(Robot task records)
┌──
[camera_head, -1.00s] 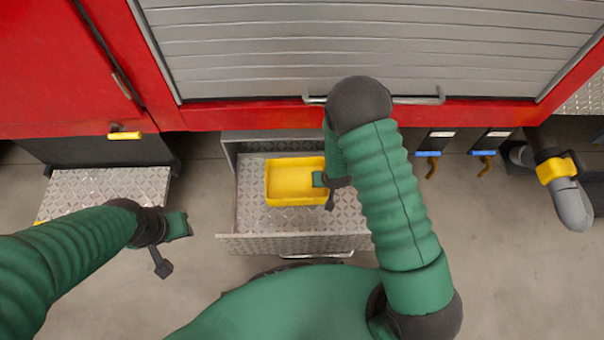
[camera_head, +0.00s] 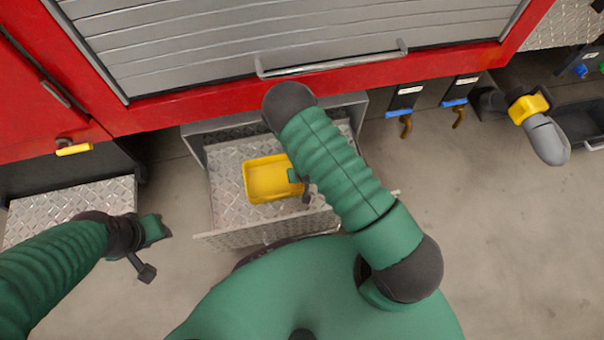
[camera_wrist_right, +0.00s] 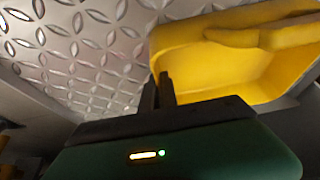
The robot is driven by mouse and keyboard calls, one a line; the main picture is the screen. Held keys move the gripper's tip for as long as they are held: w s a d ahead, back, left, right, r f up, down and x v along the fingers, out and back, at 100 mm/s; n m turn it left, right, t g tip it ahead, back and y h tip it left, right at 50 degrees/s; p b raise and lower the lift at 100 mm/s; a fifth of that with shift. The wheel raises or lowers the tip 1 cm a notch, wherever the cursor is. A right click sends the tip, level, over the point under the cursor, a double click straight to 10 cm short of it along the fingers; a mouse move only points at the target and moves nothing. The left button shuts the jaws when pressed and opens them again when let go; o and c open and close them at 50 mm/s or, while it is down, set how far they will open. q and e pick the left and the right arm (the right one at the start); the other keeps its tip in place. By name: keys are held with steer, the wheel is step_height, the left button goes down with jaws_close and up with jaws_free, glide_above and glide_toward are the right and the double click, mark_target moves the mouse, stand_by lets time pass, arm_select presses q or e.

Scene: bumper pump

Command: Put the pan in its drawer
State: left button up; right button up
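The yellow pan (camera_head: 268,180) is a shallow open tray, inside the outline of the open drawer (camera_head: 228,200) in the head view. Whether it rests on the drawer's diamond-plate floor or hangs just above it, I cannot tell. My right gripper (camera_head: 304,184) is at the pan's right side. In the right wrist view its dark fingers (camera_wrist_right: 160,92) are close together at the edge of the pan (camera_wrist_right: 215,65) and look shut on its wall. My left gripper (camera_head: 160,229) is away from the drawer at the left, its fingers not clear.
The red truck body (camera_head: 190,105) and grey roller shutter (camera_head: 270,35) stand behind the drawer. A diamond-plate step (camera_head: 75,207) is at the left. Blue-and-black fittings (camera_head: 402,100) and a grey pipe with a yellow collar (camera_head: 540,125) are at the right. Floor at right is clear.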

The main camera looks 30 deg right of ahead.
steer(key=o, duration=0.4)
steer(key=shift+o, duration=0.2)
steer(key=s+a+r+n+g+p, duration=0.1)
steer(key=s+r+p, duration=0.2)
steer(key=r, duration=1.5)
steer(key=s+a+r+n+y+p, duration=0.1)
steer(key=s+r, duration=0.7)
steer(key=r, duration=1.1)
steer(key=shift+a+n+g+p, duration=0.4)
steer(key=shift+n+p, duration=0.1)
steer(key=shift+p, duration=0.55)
└──
┌──
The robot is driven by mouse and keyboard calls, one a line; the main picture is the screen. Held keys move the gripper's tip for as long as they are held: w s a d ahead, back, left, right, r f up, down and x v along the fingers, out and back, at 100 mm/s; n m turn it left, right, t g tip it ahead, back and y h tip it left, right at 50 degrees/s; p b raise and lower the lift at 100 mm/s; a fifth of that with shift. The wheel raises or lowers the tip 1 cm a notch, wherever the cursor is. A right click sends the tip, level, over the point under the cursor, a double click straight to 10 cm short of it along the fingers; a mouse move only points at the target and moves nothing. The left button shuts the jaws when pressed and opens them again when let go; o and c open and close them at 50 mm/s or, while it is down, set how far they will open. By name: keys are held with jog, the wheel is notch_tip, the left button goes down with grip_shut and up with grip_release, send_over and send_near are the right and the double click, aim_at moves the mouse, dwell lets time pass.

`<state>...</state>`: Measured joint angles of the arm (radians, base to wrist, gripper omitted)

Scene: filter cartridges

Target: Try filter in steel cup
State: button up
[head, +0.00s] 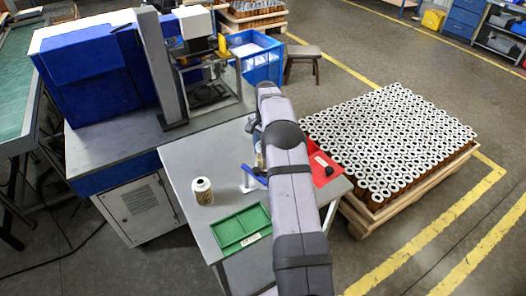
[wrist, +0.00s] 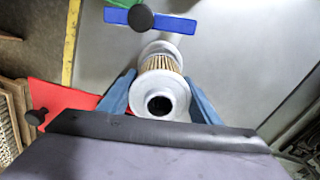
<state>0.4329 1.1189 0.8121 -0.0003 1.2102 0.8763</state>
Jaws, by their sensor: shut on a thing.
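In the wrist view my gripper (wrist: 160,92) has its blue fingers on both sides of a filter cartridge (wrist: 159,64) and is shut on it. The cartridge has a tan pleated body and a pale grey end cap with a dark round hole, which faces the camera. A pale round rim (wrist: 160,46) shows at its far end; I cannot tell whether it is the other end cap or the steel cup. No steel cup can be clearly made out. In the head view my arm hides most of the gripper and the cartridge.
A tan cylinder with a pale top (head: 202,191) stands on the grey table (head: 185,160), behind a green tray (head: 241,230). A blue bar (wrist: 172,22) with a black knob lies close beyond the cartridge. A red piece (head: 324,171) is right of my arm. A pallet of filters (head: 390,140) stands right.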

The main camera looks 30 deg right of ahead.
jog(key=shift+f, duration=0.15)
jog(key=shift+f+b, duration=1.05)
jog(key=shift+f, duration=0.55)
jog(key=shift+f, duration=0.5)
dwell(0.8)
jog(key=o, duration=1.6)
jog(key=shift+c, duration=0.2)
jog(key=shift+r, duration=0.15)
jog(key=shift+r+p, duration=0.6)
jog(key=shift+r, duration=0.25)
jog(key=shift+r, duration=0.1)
└──
Work to complete
Pull out all lines from the entries above in which the word "Scene" appears.

Expected answer
Scene: bumper pump
Scene: filter cartridges

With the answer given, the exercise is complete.